D'après un plan conservé aux Archives départementales et que nous avons sous les yeux, l'avant-choeur de l'église était réservé exclusivement aux chanoines, qui avaient leurs stalles rangées de chaque côté. De plus, les chanoines avaient sur la gauche, et en face de la sacristie, une salle capitulaire assez vaste, pour les réunions et les conférences. Ajoutons, que les nefs latérales se terminaient par deux chapelles et nous aurons une idée de l'église primitive de Vignacourt.
L'une de ces chapelles avaient été fondée au mois de mars 1279 par Guillaume de Macon, Evêque d'Amiens, avec le revenu des préhendes qui n'avaient pas été remplies. Pour cet effet, il assigna à la chapelle 12 journaux de bois, assis en pierre élevée, en une pièce située derrière la ville de Vignacourt et touchant d'un côté au bois Grenier, et de l'autre aux Courtiaux de Vignacourt. (Dom Grenier, part. 9, page 60.) Ils avaient été donnés par un appelé Riquier, de Saint-Riquier, chanoine de cette église, (Cart. Rouge, fol. 324), pour former une préhende. Etienne de Macon, en fut le premier pourvu.
Parmi les conditions imposées au titulaire, l'une d'elles était ainsi conçue : " Si le possesseur de cette préhende n'est pas prêtre, il doit avoir un vicaire, qui célèbrera la messe pour la fondation, trois fois la semaine. "
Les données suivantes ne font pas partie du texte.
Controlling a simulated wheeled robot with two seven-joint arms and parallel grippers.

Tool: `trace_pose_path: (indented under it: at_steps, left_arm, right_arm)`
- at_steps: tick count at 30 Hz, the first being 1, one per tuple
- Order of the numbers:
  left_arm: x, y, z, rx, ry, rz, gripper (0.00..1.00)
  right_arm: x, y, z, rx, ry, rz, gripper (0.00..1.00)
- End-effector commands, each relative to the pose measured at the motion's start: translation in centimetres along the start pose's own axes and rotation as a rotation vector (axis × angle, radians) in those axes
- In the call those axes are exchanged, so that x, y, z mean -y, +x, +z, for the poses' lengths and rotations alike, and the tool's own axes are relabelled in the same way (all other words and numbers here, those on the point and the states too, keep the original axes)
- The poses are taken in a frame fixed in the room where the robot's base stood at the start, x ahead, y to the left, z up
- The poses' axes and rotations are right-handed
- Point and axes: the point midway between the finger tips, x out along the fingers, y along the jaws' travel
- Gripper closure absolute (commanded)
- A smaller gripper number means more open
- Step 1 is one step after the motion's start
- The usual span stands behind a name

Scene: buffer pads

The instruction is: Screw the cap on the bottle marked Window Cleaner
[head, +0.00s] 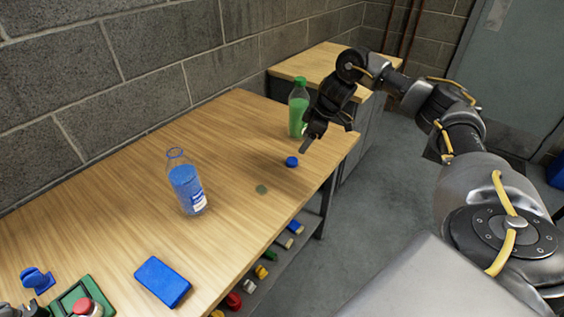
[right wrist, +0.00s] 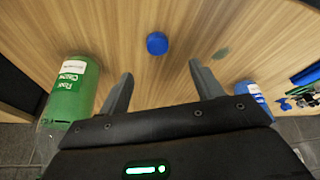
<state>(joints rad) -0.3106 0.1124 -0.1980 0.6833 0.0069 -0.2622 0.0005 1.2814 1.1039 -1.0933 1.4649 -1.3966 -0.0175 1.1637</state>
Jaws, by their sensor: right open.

L'église primitive de Vignacourt fut incendiée en 1517. Reconstruite immédiatement après cet accident, elle essuya de si grands désastres pendant les guerres des Espagnols qu'on dut réparer entièrement le choeur et le clocher en 1663. En effet, une sentence du Maître des requêtes du palais, rendue le 7 décembre 1663, déclare que le Collège d'Amiens et le Chapitre sont tenus de réparer le choeur, la sacristie et le clocher de l'église de Vignacourt. En 1693, suivant un traité passé par-devant Me Louette, notaire, le 14 juillet, tous les décimateurs, pour éviter la ruine totale de l'église, qui se trouvait dans un état de délabrement, se décidèrent à réparer le choeur, la nef, les deux chapelles et la sacristie. -- Le Chapitre d'Amiens contribua pour 2/5 ; les habitants pour 1/5 et les autres pour 2/5. (Arch. départ.)
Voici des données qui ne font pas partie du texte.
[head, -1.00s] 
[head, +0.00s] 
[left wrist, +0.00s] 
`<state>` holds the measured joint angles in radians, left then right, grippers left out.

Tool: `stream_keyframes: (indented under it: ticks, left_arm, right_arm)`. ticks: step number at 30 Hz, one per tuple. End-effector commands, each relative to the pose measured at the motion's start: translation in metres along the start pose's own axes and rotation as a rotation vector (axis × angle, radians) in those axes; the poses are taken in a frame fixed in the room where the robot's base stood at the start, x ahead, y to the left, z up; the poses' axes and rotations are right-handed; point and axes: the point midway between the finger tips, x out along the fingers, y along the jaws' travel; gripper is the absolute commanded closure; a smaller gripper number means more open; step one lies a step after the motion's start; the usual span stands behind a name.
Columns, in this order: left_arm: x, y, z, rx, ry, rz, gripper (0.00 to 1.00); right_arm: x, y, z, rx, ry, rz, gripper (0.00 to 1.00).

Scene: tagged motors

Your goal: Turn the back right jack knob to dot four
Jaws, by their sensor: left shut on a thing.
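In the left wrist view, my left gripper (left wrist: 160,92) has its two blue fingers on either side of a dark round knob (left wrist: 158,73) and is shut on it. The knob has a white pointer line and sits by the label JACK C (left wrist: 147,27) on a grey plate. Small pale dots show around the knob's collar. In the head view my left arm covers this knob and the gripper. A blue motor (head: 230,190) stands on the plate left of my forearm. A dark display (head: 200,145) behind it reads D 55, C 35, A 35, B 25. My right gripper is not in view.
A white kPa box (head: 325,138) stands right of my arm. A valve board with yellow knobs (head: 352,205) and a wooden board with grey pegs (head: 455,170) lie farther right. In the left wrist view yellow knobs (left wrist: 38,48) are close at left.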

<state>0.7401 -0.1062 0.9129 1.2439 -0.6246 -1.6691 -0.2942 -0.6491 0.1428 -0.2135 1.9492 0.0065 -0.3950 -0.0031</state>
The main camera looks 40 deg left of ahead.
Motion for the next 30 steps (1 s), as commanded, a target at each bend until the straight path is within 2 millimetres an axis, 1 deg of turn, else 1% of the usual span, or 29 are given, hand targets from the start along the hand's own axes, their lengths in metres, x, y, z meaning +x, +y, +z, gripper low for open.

Au moment de la Grande Révolution, alors que le culte catholique était interdit dans toutes les paroisses, les habitants de Vignacourt, pour sauver leur église d'une ruine complète, s'imposèrent de grands sacrifices, ainsi qu'on peut le constater par la délibération suivant conservée dans les archives de la commune : Ce jourd'hui dix-sept germinal, le Corps municipal et le Conseil général assemblés en séance, sur la motion faite par le citoyen J.-B. Joly, maire, que le bâtiment cy-devant église de cette commune était dans un état de délabrement qui menace la ruine totale d'y celuy, qu'il serait à propos d'y faire faire les réparations les plus urgentes, pour la conserver au cas de besoin, ont décidé, etc., etc.
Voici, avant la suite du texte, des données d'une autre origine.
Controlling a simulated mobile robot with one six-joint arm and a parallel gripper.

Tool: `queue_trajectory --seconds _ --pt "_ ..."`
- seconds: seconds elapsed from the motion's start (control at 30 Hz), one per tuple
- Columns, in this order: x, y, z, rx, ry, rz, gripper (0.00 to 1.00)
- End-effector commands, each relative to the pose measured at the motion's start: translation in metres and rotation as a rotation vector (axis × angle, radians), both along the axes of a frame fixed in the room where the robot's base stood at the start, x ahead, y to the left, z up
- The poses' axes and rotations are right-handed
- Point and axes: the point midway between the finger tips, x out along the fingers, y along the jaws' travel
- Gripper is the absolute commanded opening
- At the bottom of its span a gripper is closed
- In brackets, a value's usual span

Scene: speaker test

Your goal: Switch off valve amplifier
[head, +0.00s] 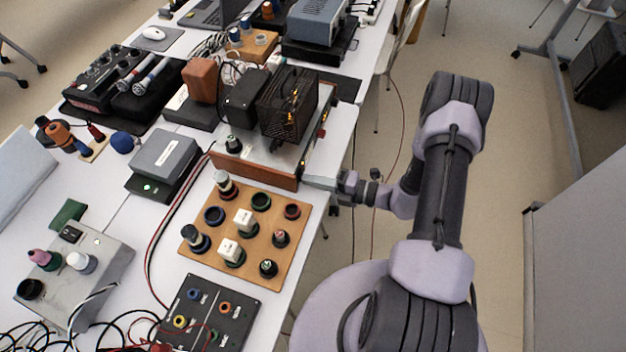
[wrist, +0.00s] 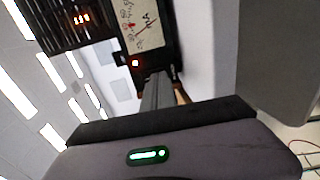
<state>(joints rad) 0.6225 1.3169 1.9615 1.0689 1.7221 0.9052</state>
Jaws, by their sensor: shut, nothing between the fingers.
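The valve amplifier (head: 268,168) stands at the table's right edge, with a wooden side and a metal top. Its valves glow orange inside a black cage (head: 288,104), which also shows at the upper left of the wrist view (wrist: 60,18). Its dark panel faces right; the wrist view shows a meter (wrist: 140,22) and a lit orange lamp (wrist: 135,63) there. My gripper (head: 310,182) is shut and empty at the amplifier's near right corner. In the wrist view its fingers (wrist: 158,82) reach the panel just below the lamp. I cannot tell whether they touch it. No switch is clearly visible; the fingers cover part of the panel.
A wooden board with several round posts (head: 205,262) lies in front of the amplifier. A grey box with a green light (head: 165,152) is to its left. A black terminal panel (head: 240,318) is nearer.

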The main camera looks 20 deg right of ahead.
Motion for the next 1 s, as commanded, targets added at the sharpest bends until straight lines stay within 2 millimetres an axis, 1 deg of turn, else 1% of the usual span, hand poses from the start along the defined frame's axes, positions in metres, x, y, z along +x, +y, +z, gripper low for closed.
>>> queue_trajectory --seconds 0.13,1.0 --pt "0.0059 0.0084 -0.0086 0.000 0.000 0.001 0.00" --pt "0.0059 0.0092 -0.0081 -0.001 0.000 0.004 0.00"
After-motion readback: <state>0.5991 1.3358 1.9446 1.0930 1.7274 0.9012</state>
Il faut croire que les réparations exécutées furent bien insuffisantes, car en 1817, le clocher s'effrondra et entraîna dans sa chute une partie de l'édifice. La population dut alors s'imposer des nouveaux sacrifices pour sa reconstruction, qui ne dura pas moins de six ans. La bénédiction eut lieu le 17 décembre 122, et fut l'objet d'une cérémonie extraordinaire, qui est racontée en ces termes par la Gazette de France :
" La commune de Vignacourt vient d'être témoin d'une solennité religieuse, dont les habitants conserveront à jamais le souvenir. Depuis six ans son église paroissiale, grand et beau vaisseau de style gothique, n'offrait plus, par suite de l'écroulement du clocher, qu'un triste amas de ruines ; et une population de 2.500 âmes gémissait d'être privée du temple où naguère elle allait déposer ses voeux et ses prières. Un tel état de choses ne pouvait subsister plus longtemps sous le règne du Roi très-chrétien. A l'aide de secours accordés tant par le Gouvernement que par le Conseil général du département et surtout au moyen de la contribution spontanément votée par les habitants (environ 5.000 francs), l'église de Vignacourt vient d'être reconstruite sur un plan d'une noble simplicité et la bénédiction en a été faite le 17 décembre par Monseigneur de Chabons, récemment nommé à l'Evêché d'Amiens, qui, à peine installé dans son diocèse et nonobstant la faiblesse de sa santé, n'a pris conseil que de son zèle pour se rendre aux voeux de cette portion de ses ouailles. Monseigneur l'Evêque était accompagné de M. l'abbé de Coussergues, son premier vicaire général, archidiacre de Beauvais, et de M. l'abbé Clabault, secrétaire de l'Evêché."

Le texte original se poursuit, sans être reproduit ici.